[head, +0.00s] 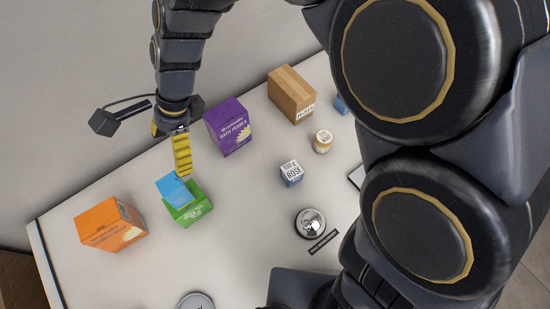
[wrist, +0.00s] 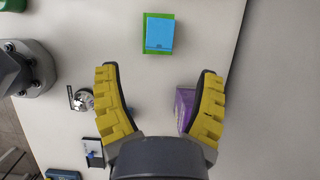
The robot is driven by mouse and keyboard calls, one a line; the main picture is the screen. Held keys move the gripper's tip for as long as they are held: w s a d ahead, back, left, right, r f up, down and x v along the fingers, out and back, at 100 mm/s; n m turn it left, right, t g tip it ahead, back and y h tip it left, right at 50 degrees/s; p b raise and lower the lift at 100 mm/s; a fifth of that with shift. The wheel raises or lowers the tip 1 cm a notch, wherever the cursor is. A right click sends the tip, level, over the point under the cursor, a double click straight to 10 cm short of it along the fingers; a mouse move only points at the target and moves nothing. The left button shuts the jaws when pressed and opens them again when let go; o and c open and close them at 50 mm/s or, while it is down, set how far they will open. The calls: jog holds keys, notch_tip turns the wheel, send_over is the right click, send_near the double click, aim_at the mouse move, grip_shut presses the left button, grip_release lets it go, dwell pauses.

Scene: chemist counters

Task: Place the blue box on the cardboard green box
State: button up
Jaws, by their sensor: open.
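A light blue box (head: 173,188) rests on top of the green cardboard box (head: 192,211) on the counter, toward its far-left side in the head view. In the wrist view the blue box (wrist: 159,34) lies over the green box (wrist: 149,52), with green showing around its edges. My gripper (head: 183,172) is just beyond the two boxes in the head view. In the wrist view my gripper (wrist: 159,70) has its yellow fingers spread wide with nothing between the tips. The blue box lies past the fingertips, apart from them.
An orange box (head: 108,225) stands left of the green box, and a purple box (head: 228,127) to its right. A brown carton (head: 290,95), a small jar (head: 322,141), a small blue-and-white box (head: 291,174) and a round tin (head: 310,222) stand farther right. Counter between them is clear.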

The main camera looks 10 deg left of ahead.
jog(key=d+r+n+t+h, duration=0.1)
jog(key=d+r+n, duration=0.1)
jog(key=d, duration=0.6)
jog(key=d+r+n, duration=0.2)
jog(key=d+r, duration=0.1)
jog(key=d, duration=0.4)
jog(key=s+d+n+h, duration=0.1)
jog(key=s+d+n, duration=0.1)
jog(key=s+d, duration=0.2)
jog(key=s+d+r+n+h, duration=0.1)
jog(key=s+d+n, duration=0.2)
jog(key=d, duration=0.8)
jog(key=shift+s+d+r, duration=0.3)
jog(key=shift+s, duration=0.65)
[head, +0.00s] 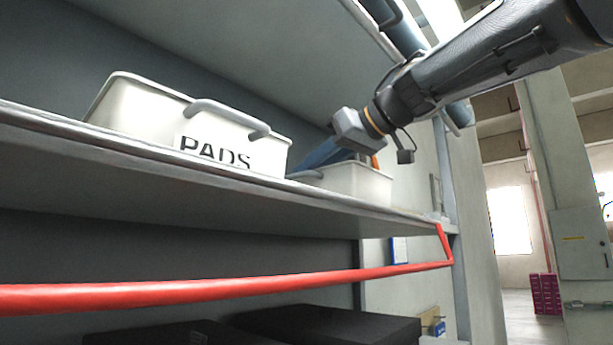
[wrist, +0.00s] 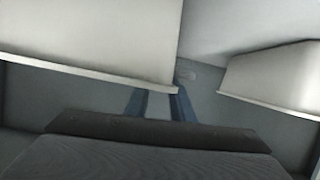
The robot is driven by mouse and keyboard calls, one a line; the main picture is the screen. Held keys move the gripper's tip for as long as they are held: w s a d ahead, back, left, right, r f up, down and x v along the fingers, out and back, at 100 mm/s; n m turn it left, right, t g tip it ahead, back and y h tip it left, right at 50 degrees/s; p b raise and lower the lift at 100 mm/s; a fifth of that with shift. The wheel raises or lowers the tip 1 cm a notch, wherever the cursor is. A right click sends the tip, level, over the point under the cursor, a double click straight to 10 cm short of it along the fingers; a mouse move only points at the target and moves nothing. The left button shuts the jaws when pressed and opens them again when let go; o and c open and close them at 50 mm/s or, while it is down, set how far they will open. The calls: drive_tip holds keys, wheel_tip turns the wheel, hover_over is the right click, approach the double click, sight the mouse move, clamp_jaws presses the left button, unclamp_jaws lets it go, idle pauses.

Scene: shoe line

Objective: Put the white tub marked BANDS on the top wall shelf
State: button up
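A white tub marked PADS (head: 190,125), with a grey handle, stands on a grey shelf (head: 330,206) in the head view. A second white tub (head: 358,184) stands to its right, partly behind my gripper; I see no lettering on it, and no BANDS mark shows anywhere. My gripper (head: 305,166) reaches in between the two tubs, its blue fingers pointing down to the left. In the wrist view the fingers (wrist: 159,105) are apart with nothing seen between them. Their tips end close to the rim of a large white tub (wrist: 90,45); I cannot tell whether they touch.
Another white tub (wrist: 275,78) is at the right of the wrist view. A red rail (head: 230,286) runs along the front below the shelf. Dark boxes (head: 320,326) lie lower down. A shelf board (head: 240,30) is overhead. Open floor lies far right.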

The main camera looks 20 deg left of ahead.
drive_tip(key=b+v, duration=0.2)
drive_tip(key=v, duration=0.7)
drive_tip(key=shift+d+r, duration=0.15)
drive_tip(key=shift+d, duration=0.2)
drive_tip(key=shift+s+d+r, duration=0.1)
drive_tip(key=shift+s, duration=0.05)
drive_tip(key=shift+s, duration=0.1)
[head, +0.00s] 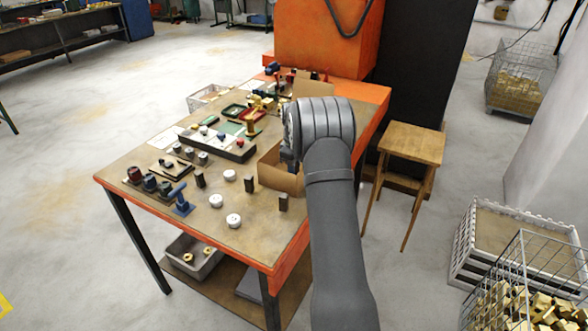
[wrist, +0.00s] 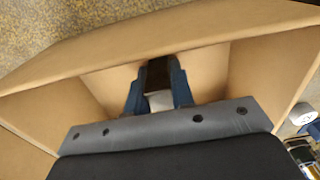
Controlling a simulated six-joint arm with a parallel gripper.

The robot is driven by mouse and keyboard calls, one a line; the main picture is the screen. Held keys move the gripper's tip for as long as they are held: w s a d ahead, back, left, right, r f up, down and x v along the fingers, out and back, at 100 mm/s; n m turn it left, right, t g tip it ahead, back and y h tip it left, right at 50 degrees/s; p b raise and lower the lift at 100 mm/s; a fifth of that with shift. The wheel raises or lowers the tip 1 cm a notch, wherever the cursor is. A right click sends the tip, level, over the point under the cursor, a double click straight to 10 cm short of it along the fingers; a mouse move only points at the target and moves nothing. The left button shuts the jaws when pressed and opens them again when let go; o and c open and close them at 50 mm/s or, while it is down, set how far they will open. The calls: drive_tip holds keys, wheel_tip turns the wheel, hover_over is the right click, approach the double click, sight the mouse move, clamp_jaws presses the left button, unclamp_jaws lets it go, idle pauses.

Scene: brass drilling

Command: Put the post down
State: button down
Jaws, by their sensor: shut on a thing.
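In the wrist view my gripper (wrist: 156,85) has its blue fingers closed on a dark post (wrist: 157,70). A pale grey part shows just below the dark part, between the fingers. The fingers and the post are over or inside an open cardboard box (wrist: 75,50), whose walls surround them. I cannot tell whether the post touches the box floor. In the head view the cardboard box (head: 278,178) stands on the workbench, partly behind my arm, and the gripper's fingers and the held post are hidden there.
The workbench (head: 232,250) also carries dark upright blocks (head: 283,202), white round pieces (head: 233,220), a blue stand (head: 182,205) and a long dark tray (head: 225,148). Its front is partly clear. A wooden stool (head: 412,143) stands to the right.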

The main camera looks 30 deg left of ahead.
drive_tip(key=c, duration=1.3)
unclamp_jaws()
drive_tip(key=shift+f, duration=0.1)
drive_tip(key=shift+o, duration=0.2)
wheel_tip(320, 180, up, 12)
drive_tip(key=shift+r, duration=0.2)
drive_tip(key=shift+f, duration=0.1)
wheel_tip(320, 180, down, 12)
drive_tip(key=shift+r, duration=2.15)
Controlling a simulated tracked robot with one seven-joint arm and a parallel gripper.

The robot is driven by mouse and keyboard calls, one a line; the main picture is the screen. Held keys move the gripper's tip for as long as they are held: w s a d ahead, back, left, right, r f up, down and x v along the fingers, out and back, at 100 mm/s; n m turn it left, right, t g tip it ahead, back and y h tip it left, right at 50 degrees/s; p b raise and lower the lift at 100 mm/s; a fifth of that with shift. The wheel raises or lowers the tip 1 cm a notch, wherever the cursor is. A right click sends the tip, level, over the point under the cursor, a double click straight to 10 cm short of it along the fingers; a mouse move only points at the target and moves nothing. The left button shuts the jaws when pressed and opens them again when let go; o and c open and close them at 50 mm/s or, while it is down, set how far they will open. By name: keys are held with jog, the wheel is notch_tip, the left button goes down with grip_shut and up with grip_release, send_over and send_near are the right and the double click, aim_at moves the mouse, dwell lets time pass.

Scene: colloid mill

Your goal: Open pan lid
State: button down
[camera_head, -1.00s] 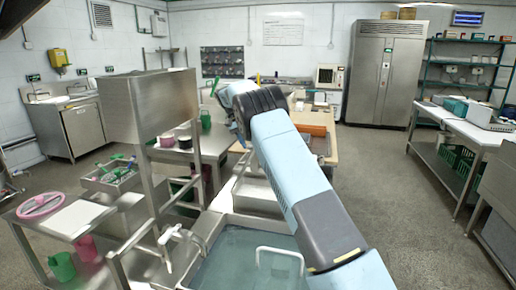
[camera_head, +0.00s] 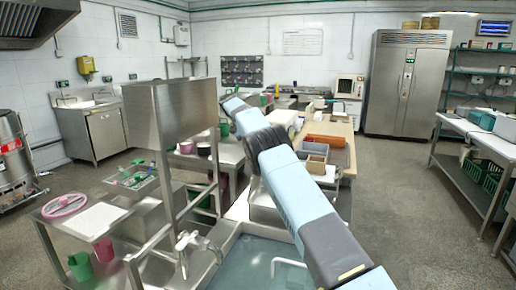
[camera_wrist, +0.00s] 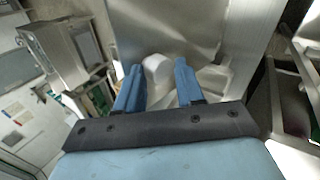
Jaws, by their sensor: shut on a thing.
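My gripper (camera_wrist: 158,90) shows in the wrist view as two blue fingers with a pale, rounded piece (camera_wrist: 158,68) between them. The fingers stand apart, closed on this piece. I cannot tell for sure whether it is a lid handle. A broad, shiny metal surface (camera_wrist: 195,25) lies just beyond the fingertips. No pan or lid can be clearly made out in either view. In the head view, my arm reaches forward over the sink, and its far end (camera_head: 236,104) is right of the tall steel box. The fingertips cannot be made out there.
The steel box (camera_head: 172,112) on its frame stands close left of my arm. A water-filled sink (camera_head: 250,262) with a tap (camera_head: 186,242) is below. A table with an orange tray (camera_head: 324,140) is beyond. Open floor (camera_head: 410,200) lies to the right.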

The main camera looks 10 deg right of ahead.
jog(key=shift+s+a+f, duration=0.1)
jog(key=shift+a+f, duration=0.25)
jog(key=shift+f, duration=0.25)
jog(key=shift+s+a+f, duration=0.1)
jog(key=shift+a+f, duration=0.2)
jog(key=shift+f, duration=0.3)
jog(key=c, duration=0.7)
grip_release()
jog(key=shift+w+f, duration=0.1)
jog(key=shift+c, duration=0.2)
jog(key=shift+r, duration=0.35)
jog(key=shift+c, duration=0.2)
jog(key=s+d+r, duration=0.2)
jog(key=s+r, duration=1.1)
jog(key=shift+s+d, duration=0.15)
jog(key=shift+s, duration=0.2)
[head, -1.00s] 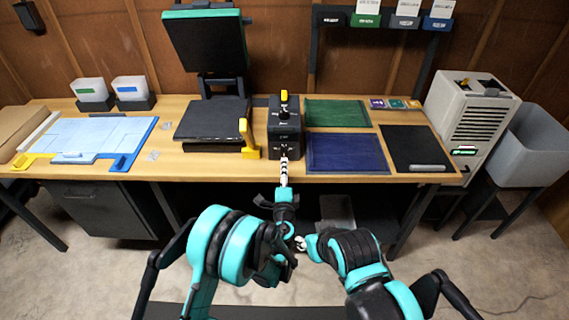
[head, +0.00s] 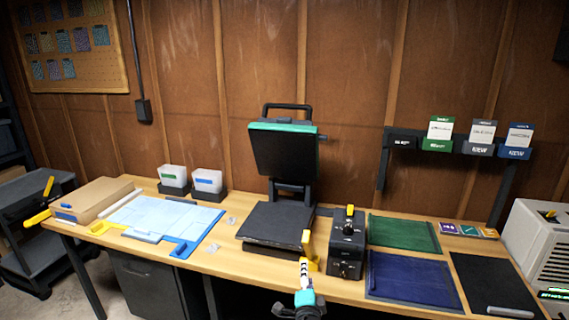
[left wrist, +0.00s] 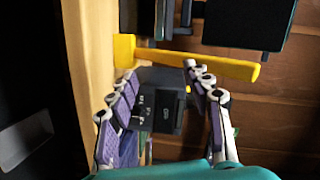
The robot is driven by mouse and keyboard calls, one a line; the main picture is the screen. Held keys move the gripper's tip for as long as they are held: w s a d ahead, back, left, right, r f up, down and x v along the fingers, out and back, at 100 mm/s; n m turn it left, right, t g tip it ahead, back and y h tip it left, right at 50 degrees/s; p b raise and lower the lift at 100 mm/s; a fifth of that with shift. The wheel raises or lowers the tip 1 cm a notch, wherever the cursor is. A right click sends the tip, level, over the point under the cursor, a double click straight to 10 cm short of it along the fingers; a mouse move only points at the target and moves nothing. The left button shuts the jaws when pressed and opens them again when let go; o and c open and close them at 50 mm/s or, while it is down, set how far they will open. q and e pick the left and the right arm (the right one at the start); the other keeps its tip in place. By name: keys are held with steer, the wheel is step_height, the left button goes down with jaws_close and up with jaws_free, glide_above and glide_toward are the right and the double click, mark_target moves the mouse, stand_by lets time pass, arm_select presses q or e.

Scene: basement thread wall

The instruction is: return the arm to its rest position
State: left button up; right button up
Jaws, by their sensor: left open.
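My left gripper (head: 304,270) is at the bottom middle of the head view, at the table's front edge, just below the press's yellow handle (head: 309,243). In the left wrist view its two fingers (left wrist: 159,72) are spread apart with nothing held between them. The black control box (head: 346,262) stands to the gripper's right in the head view. The box also shows beyond the fingers in the left wrist view (left wrist: 160,100), where the yellow handle (left wrist: 190,60) crosses above it. Most of my left arm is hidden below the head picture. My right gripper is not in view.
The open heat press (head: 284,150) stands behind the gripper. Green (head: 403,234) and blue (head: 412,277) mats lie to the right. A pale blue sheet (head: 150,220) and two bins (head: 190,179) are at left. The wooden table edge (head: 235,288) runs close to the gripper.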

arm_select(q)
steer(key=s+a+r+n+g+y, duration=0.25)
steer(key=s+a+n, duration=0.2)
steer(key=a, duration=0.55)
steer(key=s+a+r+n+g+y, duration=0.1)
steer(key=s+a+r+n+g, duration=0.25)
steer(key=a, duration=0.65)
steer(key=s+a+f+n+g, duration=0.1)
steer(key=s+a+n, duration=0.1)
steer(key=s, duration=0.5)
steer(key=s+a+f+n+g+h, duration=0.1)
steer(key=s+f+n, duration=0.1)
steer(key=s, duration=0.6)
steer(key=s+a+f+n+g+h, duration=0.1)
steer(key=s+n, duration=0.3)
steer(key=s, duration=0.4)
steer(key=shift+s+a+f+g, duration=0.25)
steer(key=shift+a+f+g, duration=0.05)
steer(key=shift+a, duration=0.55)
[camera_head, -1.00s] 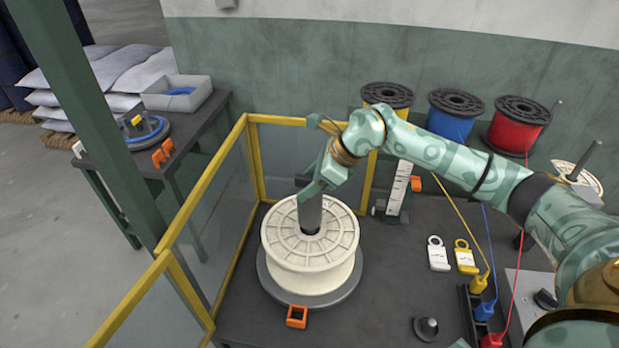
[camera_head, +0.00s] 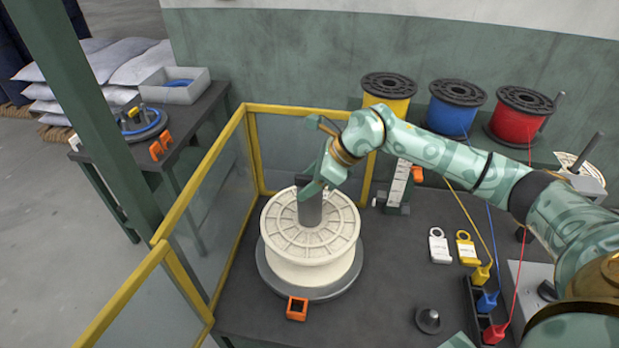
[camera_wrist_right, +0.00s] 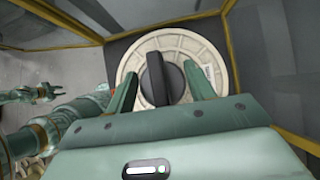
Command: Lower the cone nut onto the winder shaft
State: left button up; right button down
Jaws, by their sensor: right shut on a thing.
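My right gripper (camera_head: 314,188) is shut on the cone nut (camera_head: 310,208), a dark grey, roughly cylindrical piece upright over the hub of the cream spool (camera_head: 279,236). In the right wrist view the nut's round ridged top (camera_wrist_right: 156,78) lies between the two fingers, centred on the spool. The winder shaft is hidden under the nut, and I cannot tell how far the nut sits on it. The spool stands on a grey round base (camera_head: 348,284). My left gripper (camera_wrist_right: 52,91) shows small and empty in the right wrist view, its fingers apart.
Yellow-framed clear guards (camera_head: 180,212) stand left of and behind the spool. An orange clip (camera_head: 297,308) is at the base's front. A dark flanged cone (camera_head: 428,320), tags (camera_head: 439,246) and coloured plugs (camera_head: 487,301) lie right. The table between is clear.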

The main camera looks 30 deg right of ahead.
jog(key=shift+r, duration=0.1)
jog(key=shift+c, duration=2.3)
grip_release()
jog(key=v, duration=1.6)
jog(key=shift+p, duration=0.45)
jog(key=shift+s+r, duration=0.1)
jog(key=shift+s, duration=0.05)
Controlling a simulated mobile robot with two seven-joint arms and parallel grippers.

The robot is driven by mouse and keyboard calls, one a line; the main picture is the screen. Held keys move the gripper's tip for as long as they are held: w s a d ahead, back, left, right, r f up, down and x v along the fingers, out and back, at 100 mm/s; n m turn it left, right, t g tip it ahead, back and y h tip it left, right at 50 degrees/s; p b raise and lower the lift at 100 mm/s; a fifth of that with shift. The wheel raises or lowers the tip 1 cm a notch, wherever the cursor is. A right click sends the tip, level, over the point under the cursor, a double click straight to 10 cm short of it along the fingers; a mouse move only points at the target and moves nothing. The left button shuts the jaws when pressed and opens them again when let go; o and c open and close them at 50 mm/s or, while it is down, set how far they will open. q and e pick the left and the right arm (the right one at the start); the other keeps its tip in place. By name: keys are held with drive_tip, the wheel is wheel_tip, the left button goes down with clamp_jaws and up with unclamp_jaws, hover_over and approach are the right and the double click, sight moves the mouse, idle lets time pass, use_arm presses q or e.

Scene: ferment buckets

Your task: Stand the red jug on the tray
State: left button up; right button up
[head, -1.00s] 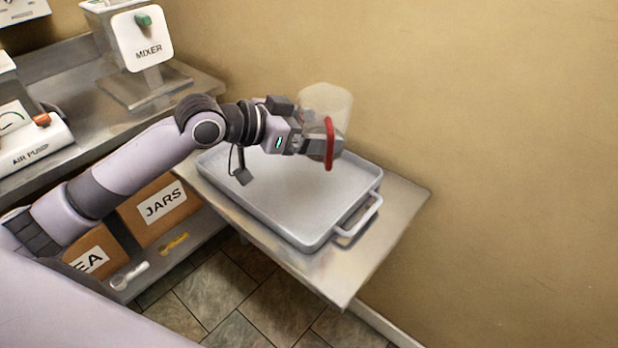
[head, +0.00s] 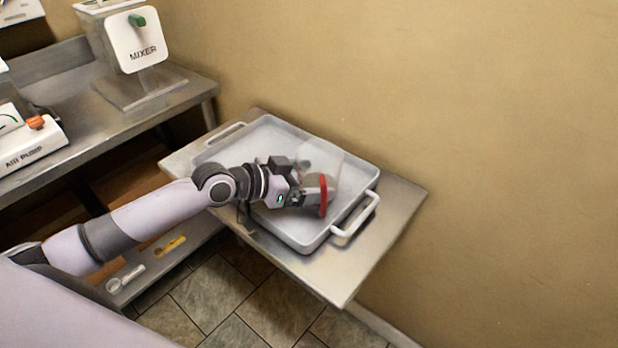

== WHAT YOU ARE ASKED TO DO ==
The lines you need run from the one containing "[camera_wrist_right, +0.00s]" down to the one containing "Controlling a simulated mobile"; print them exactly, both ends included, and leave out pictures.

== EXPECTED OUTPUT ==
[camera_wrist_right, +0.00s] 
Command: Lower the cone nut onto the winder shaft
State: left button up; right button down
Jaws, by their sensor: right shut on a thing.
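My right gripper (camera_head: 314,188) is shut on the cone nut (camera_head: 310,208), a dark grey, roughly cylindrical piece upright over the hub of the cream spool (camera_head: 279,236). In the right wrist view the nut's round ridged top (camera_wrist_right: 156,78) lies between the two fingers, centred on the spool. The winder shaft is hidden under the nut, and I cannot tell how far the nut sits on it. The spool stands on a grey round base (camera_head: 348,284). My left gripper (camera_wrist_right: 52,91) shows small and empty in the right wrist view, its fingers apart.
Yellow-framed clear guards (camera_head: 180,212) stand left of and behind the spool. An orange clip (camera_head: 297,308) is at the base's front. A dark flanged cone (camera_head: 428,320), tags (camera_head: 439,246) and coloured plugs (camera_head: 487,301) lie right. The table between is clear.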

The main camera looks 30 deg right of ahead.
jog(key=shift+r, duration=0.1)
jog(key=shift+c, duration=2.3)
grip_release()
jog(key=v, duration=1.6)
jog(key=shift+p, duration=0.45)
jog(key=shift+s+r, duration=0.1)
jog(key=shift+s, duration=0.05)
Controlling a simulated mobile robot with two seven-joint arms and parallel grippers.

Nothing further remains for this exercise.